How feasible is climate action on this scale? At the moment, unfortunately, not very — though it is pretty incredible just how quickly a legislative project of this ambition has acquired the momentum of this: 60 House members and nine senators co-sponsoring, including at least three major Democratic presidential candidates. But as The New Yorker’s Osita Nwanevu points out, while the bill’s lead author in the Senate, Ed Markey, insists he hopes it can pass through the threat of a filibuster with Republican votes, anyone who is even passingly familiar with today’s Republican Party knows that isn’t happening any time soon.
It may not take that long for some Republican legislators to warm to climate action — recent polls show 73 percent of Americans believe climate change is already happening, and almost 70 percent say they are concerned about it. Those numbers have jumped 10 percent and 20 percent, respectively, since just 2015. One can imagine, in a few years, the views of Republicans in Congress will reflect them — at least somewhat. Unfortunately, we simply don’t have the time to wait for the party to come around, as their voters are already beginning to: Halving emissions by 2030 means getting started immediately, on the scale that Ocasio-Cortez and Markey propose. This urgency mocks the filibuster and the 60-vote threshold it establishes. It is why we are already seeing a new groundswell of civil disobedience — like the Minnesota “valve turners” trying to shut down oil pipelines running through the state — and will surely see more in the years to come. Politically, it means that we probably don’t have time to accumulate 60 votes.
It is also why it is so striking that, on Wednesday, House Leader Nancy Pelosi very casually mocked the climate plan, in a conversation with Politico, calling the proposal, “The green dream, or whatever they call it, nobody knows what it is, but they’re for it, right?” For a long time, Americans were told that climate change was a technological challenge, or a problem for markets, or of individual choices about what to eat and what to drive. It isn’t. All the tools to take action are there. Which makes it a political problem, and which is why the failure of American politicians — even the liberal ones, even the heroic ones — to really take seriously the science, even as they name-call the other side for failing to, is so aggravating. Future generations will use less kind words.

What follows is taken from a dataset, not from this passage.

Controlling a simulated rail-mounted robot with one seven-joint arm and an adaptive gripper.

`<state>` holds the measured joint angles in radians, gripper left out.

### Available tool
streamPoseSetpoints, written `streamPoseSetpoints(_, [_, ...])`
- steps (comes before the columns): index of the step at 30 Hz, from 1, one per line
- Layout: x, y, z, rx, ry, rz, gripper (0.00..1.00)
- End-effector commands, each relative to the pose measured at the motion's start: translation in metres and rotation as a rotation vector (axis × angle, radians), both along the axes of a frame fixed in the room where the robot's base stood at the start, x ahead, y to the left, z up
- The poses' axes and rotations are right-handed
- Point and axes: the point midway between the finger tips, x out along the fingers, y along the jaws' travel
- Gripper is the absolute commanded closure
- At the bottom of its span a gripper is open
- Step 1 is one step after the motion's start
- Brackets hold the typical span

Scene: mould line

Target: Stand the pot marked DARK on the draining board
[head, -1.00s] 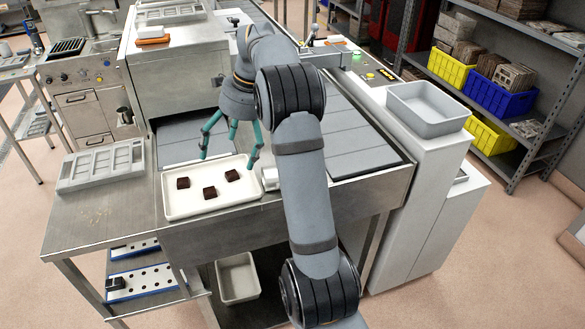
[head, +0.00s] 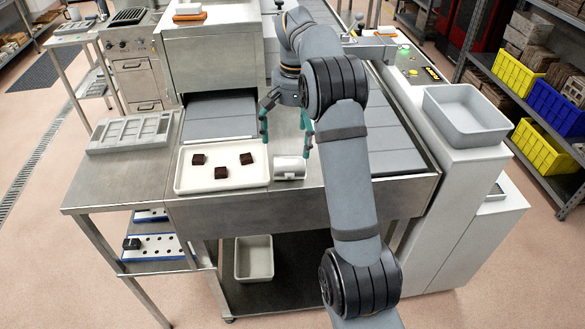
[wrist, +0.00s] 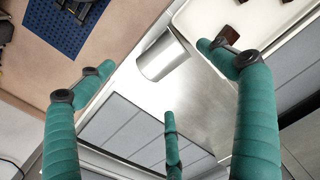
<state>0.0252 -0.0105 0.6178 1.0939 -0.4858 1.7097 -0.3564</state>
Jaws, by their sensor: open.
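A metal pot (head: 290,167) appears to lie on its side on the steel worktop, just right of the white tray (head: 180,172). It also shows in the wrist view (wrist: 162,57); I cannot read any marking on it. My gripper (head: 286,145) is open and empty, teal fingers spread, above and slightly behind the pot. In the wrist view my gripper's fingers (wrist: 155,72) stand apart, with the pot beyond their tips. White perforated boards with blue edges (head: 160,253) sit on the lower shelf at left; I cannot tell whether one is the draining board.
The tray holds three dark brown blocks (head: 221,173). A grey mould (head: 130,133) lies on the left worktop. A grey bin (head: 466,113) stands on the right cabinet. A small black object (head: 131,243) sits on a perforated board. The left worktop's front is clear.

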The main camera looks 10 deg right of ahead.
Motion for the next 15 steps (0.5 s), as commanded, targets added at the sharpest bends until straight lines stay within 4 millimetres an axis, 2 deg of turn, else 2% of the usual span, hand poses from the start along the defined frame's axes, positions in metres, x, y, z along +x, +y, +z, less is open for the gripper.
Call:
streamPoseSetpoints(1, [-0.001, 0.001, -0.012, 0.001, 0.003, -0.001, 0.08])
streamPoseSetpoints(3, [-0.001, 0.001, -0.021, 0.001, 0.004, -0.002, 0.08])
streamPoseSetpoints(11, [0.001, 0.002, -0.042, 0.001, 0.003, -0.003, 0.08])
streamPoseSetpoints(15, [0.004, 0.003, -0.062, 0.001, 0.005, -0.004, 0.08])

On Thursday, Ocasio-Cortez responded to Pelosi. “No, I think it is a green dream,” Ocasio-Cortez said. “I think that all great American programs, everything from the Great Society to the New Deal, started with a vision for our future, and I don’t consider that to be a dismissive term. I think it’s a great term.”
There are legitimate questions about next steps for the Green New Deal. But this sounds like one politician who wants to see action on climate, and who is swallowing pride and seeing advantage wherever she can; and one who is just … not that interested in taking the problem seriously. On Twitter, Grist’s Eric Holthaus called Pelosi a “climate denier,” which I think goes too far, factually. But she is certainly not showing herself to be a climate leader; as the New Republic’s Emily Atkin put it, “Nancy Pelosi has officially redirected the ‘fuck you clap’ toward @AOC.” But when you’re staring down a threat of this size, is it more responsible to roll your eyes at ambition, or take your cues from the science, which says that what is necessary — a global-war-like mobilization — is well outside the bounds of everyday American politics?
Alexandria Ocasio-Cortez has been called a lot of things since she got to Washington, diminished and infantilized in a number of unforgivable ways. Yesterday, she out-grown-up-ed the 78-year-old Speaker of the House.